>> begin EXTRACTED INFORMATION
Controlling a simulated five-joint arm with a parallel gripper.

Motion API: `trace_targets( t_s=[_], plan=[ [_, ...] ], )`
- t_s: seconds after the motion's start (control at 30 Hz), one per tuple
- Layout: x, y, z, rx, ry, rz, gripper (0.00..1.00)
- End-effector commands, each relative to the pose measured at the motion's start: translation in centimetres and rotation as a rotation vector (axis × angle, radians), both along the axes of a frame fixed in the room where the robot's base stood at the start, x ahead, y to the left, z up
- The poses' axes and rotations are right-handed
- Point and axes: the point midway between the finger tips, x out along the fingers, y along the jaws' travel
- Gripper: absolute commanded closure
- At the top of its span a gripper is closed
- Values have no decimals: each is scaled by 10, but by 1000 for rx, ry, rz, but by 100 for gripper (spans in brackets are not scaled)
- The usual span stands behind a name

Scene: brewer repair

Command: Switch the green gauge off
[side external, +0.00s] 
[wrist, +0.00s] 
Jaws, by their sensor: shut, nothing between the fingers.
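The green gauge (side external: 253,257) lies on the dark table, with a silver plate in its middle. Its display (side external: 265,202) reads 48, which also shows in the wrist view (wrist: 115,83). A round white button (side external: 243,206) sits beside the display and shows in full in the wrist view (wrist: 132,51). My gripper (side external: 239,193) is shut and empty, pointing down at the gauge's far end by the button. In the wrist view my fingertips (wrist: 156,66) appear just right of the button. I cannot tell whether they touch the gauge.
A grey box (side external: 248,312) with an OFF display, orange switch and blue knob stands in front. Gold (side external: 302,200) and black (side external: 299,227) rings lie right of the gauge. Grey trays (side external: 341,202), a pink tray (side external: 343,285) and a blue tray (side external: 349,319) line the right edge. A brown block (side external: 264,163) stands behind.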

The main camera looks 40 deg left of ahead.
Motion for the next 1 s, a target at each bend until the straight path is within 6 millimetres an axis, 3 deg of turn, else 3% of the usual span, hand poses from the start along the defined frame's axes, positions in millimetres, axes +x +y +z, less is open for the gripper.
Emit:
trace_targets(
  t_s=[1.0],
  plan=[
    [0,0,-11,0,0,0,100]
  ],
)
>> end EXTRACTED INFORMATION
>> begin EXTRACTED INFORMATION
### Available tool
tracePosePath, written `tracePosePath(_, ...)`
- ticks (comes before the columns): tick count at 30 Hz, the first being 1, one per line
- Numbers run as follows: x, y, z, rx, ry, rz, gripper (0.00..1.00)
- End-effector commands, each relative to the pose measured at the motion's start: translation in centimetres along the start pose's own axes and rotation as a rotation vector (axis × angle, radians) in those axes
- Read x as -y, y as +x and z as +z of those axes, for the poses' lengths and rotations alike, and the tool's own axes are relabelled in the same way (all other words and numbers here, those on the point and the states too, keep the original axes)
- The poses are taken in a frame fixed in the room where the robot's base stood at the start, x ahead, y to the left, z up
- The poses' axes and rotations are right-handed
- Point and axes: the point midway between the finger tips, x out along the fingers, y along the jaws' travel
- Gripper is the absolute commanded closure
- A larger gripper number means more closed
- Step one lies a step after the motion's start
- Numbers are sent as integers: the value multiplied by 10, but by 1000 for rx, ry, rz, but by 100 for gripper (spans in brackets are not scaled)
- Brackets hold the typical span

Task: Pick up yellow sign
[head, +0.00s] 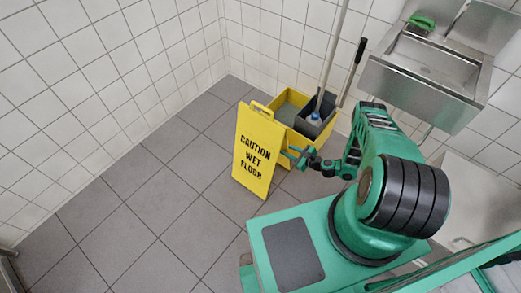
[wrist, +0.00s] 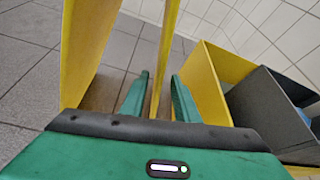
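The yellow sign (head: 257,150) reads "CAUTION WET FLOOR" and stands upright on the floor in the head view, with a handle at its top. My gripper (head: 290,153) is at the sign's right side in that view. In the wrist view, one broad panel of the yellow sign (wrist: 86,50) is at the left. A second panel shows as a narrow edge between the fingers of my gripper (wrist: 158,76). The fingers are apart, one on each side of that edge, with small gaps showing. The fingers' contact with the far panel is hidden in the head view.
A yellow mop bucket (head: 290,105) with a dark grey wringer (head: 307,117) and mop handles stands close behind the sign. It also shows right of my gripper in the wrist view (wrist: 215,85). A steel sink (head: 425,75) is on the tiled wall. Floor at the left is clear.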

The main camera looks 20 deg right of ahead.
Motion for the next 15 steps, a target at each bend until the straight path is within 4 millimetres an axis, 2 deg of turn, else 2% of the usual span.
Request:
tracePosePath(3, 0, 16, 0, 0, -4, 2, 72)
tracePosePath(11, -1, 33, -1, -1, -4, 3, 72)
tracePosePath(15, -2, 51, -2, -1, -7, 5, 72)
>> end EXTRACTED INFORMATION
>> begin EXTRACTED INFORMATION
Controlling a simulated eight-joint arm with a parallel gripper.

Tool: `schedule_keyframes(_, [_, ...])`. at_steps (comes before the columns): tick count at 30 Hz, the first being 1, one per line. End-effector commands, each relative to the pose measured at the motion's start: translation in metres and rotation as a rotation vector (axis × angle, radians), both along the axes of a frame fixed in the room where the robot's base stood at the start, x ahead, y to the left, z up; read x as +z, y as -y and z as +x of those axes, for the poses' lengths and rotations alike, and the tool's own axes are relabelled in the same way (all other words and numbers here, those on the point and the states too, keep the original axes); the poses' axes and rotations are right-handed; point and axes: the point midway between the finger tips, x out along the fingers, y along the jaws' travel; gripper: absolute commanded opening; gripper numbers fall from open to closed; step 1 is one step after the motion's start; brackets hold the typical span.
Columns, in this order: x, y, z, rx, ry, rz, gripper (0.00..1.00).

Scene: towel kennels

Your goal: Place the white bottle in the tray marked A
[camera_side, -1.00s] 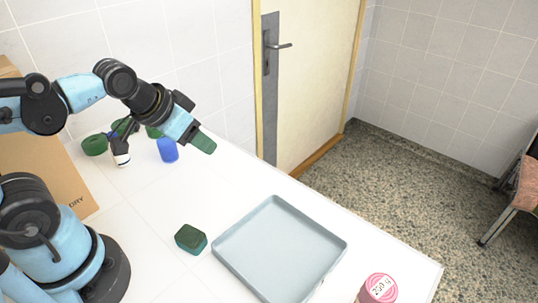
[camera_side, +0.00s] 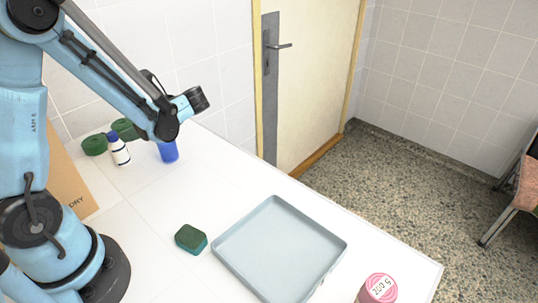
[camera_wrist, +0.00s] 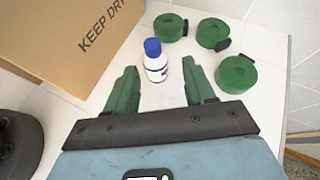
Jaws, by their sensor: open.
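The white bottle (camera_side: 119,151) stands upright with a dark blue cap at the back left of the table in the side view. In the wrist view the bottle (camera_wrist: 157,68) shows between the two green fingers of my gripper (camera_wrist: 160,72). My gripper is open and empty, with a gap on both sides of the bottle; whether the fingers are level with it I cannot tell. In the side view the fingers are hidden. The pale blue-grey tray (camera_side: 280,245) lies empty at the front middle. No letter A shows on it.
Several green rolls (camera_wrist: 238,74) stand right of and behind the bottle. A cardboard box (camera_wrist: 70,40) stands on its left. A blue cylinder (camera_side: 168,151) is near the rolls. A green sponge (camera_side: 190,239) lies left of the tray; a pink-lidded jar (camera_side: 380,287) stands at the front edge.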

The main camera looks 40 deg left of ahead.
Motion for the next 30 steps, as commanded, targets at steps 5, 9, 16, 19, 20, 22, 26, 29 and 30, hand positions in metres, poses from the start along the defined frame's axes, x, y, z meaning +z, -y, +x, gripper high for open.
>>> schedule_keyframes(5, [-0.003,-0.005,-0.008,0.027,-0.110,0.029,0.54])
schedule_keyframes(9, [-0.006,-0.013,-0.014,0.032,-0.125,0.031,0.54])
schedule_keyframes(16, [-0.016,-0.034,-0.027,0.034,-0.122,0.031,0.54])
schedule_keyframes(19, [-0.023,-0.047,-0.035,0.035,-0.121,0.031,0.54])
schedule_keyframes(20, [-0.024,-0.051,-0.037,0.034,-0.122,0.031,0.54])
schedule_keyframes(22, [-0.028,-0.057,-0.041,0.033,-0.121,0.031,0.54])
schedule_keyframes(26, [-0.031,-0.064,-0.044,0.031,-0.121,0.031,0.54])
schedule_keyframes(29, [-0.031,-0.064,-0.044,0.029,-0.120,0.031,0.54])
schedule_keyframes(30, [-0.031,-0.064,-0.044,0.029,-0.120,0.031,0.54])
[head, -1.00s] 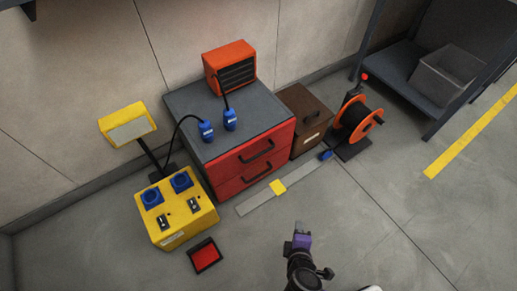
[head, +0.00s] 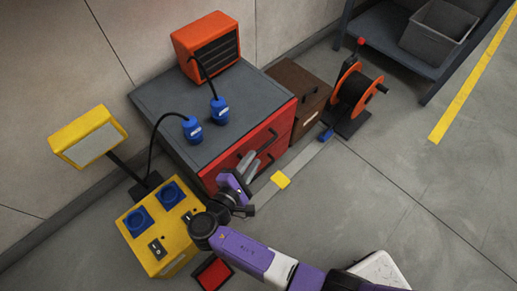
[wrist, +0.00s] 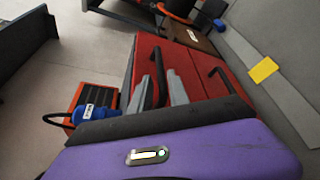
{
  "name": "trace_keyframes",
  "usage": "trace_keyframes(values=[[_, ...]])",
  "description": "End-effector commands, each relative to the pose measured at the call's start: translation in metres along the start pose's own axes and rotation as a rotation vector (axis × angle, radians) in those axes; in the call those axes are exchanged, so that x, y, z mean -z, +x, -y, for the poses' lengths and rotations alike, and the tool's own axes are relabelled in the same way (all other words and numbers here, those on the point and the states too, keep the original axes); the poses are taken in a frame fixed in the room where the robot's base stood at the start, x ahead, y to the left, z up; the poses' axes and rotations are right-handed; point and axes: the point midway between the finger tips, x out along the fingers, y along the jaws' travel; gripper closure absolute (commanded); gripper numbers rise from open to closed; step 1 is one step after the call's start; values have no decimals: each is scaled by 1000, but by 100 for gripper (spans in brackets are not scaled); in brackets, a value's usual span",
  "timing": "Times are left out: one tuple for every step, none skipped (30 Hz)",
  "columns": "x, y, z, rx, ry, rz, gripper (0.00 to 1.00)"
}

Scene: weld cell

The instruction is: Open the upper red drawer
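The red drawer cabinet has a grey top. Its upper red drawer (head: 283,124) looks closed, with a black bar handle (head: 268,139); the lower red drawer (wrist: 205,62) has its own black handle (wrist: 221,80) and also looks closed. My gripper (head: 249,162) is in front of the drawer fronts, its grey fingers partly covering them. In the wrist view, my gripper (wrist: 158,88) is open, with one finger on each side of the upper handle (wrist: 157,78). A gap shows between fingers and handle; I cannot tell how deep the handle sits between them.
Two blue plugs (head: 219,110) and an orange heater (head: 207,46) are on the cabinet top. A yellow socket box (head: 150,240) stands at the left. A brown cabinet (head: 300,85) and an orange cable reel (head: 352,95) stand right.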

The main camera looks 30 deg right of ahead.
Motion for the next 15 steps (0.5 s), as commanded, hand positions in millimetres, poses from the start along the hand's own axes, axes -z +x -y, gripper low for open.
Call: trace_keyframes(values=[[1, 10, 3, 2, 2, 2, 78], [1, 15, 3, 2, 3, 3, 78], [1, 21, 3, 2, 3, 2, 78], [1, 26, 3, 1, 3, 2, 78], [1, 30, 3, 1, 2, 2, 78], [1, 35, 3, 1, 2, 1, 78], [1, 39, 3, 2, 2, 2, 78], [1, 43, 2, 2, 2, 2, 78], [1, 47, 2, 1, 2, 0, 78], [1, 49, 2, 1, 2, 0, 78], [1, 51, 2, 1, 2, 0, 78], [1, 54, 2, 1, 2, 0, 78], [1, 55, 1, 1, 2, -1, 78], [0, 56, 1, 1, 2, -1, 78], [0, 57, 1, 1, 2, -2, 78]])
>> end EXTRACTED INFORMATION
PROMPT
Look through the entries above and list every line containing "until".

TASK OUTPUT
Motion for the next 1 s, a target at each bend until the straight path is within 6 millimetres an axis, 3 deg of turn, else 3% of the usual span, hand poses from the start along the defined frame's axes, positions in millimetres, axes +x +y +z, less is open for the gripper.
Motion for the next 15 steps, a target at each bend until the straight path is within 4 millimetres an axis, 2 deg of turn, else 2% of the usual span.

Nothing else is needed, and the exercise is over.